*To be done*: Your task is to copy the material exactly.
>> Start
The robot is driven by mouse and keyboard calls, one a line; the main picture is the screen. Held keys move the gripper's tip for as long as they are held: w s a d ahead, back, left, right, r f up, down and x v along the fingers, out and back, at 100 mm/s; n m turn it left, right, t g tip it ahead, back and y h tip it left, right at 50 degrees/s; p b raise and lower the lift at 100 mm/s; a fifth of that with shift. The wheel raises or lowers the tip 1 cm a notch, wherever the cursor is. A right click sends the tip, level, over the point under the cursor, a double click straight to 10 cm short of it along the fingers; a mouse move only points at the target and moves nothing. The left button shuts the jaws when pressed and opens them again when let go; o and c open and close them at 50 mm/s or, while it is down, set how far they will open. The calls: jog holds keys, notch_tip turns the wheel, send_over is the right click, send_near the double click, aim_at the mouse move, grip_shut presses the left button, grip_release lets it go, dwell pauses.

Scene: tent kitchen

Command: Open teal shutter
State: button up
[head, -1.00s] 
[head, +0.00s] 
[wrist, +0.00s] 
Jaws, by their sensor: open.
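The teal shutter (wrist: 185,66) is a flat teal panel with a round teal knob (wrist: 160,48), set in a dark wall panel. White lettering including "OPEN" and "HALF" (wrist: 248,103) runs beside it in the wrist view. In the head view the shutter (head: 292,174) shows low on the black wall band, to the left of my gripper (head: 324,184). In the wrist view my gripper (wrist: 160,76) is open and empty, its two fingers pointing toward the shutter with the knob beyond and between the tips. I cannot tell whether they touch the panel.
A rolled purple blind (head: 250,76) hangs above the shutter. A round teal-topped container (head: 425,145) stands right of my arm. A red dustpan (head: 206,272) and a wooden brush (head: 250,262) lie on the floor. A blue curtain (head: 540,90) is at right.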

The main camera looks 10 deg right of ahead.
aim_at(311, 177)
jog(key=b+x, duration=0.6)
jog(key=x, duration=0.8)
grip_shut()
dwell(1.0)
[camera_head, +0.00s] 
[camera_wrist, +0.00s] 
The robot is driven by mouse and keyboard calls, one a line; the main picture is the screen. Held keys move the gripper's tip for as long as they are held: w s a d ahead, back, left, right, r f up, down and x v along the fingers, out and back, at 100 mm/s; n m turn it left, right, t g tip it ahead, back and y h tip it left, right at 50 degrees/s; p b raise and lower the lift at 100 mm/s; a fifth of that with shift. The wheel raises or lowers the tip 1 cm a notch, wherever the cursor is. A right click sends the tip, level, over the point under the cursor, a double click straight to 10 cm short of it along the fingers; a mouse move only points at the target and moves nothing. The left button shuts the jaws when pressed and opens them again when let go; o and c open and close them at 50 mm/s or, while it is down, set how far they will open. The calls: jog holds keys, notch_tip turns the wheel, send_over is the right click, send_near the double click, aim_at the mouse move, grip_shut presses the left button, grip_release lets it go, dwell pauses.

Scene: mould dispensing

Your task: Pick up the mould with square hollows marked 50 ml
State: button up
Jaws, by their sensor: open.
>> End
*Response to the task*:
The robot is driven by mouse and keyboard calls, one a line; the main picture is the screen. Held keys move the gripper's tip for as long as they are held: w s a d ahead, back, left, right, r f up, down and x v along the fingers, out and back, at 100 mm/s; n m turn it left, right, t g tip it ahead, back and y h tip it left, right at 50 degrees/s; p b raise and lower the lift at 100 mm/s; a fifth of that with shift. The wheel raises or lowers the tip 1 cm a notch, wherever the cursor is. A right click sends the tip, level, over the point under the cursor, a double click straight to 10 cm short of it along the fingers; a mouse move only points at the target and moves nothing. The left button shuts the jaws when pressed and opens them again when let go; o and c open and close them at 50 mm/s or, while it is down, set how far they will open. The calls: jog holds keys, notch_tip turns the wheel, send_over is the right click, send_near the double click, aim_at the mouse move, grip_shut presses the left button, grip_release lets it go, dwell pauses.

Scene: tent kitchen

Command: Open teal shutter
State: button up
[head, -1.00s] 
[head, +0.00s] 
[wrist, +0.00s] 
Jaws, by their sensor: open.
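The teal shutter (wrist: 185,66) is a flat teal panel with a round teal knob (wrist: 160,48), set in a dark wall panel. White lettering including "OPEN" and "HALF" (wrist: 248,103) runs beside it in the wrist view. In the head view the shutter (head: 292,174) shows low on the black wall band, to the left of my gripper (head: 324,184). In the wrist view my gripper (wrist: 160,76) is open and empty, its two fingers pointing toward the shutter with the knob beyond and between the tips. I cannot tell whether they touch the panel.
A rolled purple blind (head: 250,76) hangs above the shutter. A round teal-topped container (head: 425,145) stands right of my arm. A red dustpan (head: 206,272) and a wooden brush (head: 250,262) lie on the floor. A blue curtain (head: 540,90) is at right.

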The main camera looks 10 deg right of ahead.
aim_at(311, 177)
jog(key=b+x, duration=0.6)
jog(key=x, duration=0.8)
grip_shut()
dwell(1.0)
[camera_head, +0.00s] 
[camera_wrist, +0.00s] 
The robot is driven by mouse and keyboard calls, one a line; the main picture is the screen. Held keys move the gripper's tip for as long as they are held: w s a d ahead, back, left, right, r f up, down and x v along the fingers, out and back, at 100 mm/s; n m turn it left, right, t g tip it ahead, back and y h tip it left, right at 50 degrees/s; p b raise and lower the lift at 100 mm/s; a fifth of that with shift. The wheel raises or lowers the tip 1 cm a notch, wherever the cursor is. A right click sends the tip, level, over the point under the cursor, a double click straight to 10 cm short of it along the fingers; a mouse move only points at the target and moves nothing. The left button shuts the jaws when pressed and opens them again when let go; o and c open and close them at 50 mm/s or, while it is down, set how far they will open. The calls: jog holds keys, notch_tip turns the wheel, send_over is the right click, send_near the double click, aim_at the mouse move, grip_shut presses the left button, grip_release lets it go, dwell pauses.

Scene: mould dispensing

Your task: Pick up the mould with square hollows marked 50 ml
State: button up
Jaws, by their sensor: open.

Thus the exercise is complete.